**WHAT IS REQUIRED**
Write out exactly the lines from the start of the entries through the one that contains "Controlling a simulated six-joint", including both.

**RECORD EXCERPTS**

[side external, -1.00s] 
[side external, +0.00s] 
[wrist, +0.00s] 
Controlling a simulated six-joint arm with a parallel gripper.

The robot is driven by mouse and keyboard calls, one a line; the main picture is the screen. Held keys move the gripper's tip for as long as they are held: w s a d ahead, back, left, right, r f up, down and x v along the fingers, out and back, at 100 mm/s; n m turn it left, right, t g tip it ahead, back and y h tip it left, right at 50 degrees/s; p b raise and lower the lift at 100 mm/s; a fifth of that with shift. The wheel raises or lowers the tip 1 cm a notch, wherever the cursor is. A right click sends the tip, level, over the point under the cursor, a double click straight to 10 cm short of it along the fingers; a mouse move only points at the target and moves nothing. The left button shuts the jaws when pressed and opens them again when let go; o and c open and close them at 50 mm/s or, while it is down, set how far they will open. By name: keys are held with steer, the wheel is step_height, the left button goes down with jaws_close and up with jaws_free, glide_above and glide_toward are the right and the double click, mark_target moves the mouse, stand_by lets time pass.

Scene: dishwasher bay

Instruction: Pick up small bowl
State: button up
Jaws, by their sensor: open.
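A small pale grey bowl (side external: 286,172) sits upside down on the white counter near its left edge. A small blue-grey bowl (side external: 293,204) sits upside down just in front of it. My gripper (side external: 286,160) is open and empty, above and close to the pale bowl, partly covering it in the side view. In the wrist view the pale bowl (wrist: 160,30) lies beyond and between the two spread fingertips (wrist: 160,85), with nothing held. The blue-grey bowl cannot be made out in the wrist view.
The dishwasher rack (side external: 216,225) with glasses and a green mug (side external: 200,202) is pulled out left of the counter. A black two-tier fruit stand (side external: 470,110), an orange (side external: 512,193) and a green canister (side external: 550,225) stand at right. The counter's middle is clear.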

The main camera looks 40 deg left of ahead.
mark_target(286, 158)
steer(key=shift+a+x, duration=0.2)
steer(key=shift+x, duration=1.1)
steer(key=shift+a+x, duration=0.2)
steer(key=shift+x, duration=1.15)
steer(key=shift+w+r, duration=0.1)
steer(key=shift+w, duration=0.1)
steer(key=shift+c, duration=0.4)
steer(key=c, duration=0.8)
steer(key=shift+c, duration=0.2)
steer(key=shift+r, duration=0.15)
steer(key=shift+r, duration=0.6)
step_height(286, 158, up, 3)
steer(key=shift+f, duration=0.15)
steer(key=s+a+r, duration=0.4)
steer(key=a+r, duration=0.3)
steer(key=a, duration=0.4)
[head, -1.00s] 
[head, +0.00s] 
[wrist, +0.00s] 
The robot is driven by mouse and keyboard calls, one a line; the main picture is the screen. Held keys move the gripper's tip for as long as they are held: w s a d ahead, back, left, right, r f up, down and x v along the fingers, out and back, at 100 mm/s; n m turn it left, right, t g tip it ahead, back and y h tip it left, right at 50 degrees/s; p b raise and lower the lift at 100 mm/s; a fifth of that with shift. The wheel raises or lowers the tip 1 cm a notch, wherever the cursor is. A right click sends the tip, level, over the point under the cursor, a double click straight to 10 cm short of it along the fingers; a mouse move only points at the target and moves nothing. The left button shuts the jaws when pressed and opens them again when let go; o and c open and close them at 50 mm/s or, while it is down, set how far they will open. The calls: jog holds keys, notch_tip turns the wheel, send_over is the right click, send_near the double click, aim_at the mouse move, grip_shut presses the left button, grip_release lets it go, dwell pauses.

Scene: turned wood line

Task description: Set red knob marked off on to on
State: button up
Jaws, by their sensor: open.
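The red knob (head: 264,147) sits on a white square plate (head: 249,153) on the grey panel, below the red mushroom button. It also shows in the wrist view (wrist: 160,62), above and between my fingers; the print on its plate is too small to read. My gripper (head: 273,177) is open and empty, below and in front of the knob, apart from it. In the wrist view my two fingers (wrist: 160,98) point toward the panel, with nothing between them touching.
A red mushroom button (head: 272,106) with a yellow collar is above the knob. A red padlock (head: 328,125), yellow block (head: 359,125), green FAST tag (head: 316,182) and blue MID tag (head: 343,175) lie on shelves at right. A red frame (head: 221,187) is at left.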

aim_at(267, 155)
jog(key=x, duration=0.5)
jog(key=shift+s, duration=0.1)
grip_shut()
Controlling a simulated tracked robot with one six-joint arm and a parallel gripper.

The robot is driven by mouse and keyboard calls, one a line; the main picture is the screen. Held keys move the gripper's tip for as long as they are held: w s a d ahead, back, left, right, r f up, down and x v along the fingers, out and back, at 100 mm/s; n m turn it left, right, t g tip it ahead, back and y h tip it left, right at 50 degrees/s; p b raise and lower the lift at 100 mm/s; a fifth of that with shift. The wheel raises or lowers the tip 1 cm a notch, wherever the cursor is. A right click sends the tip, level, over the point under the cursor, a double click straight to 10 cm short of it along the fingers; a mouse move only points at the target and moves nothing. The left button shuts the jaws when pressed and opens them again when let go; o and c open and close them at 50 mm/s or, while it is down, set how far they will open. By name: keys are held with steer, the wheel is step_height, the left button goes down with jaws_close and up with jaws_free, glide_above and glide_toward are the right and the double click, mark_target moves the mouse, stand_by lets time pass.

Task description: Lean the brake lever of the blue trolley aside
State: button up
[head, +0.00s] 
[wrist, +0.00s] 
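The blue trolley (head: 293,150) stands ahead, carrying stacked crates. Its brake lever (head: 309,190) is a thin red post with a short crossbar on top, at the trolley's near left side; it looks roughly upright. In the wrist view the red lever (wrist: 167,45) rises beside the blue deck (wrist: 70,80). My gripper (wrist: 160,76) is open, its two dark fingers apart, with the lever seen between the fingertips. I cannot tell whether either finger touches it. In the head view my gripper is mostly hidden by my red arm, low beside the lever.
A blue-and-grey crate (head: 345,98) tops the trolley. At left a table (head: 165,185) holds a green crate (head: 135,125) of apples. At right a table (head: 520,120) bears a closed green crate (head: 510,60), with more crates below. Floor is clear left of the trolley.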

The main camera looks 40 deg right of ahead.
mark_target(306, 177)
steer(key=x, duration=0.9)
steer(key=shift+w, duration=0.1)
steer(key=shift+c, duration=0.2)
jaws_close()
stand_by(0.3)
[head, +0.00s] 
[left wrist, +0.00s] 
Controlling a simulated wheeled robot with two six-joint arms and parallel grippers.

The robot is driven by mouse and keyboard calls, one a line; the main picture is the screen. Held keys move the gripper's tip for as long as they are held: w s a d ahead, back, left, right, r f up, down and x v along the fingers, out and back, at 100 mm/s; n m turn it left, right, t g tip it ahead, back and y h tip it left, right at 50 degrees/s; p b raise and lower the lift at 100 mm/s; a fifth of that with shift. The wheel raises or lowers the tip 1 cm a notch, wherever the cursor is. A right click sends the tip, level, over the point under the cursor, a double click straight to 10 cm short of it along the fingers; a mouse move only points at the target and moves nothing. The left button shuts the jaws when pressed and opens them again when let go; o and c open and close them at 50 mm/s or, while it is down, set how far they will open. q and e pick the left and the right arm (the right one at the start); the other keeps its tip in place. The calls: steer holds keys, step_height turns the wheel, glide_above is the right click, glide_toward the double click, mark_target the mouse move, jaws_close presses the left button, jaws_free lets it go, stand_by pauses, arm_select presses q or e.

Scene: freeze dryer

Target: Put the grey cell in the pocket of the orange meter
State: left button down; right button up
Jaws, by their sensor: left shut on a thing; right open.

**WRITTEN ANSWER**
[side external, -1.00s] 
[side external, +0.00s] 
[wrist, +0.00s] 
Controlling a simulated six-joint arm with a parallel gripper.

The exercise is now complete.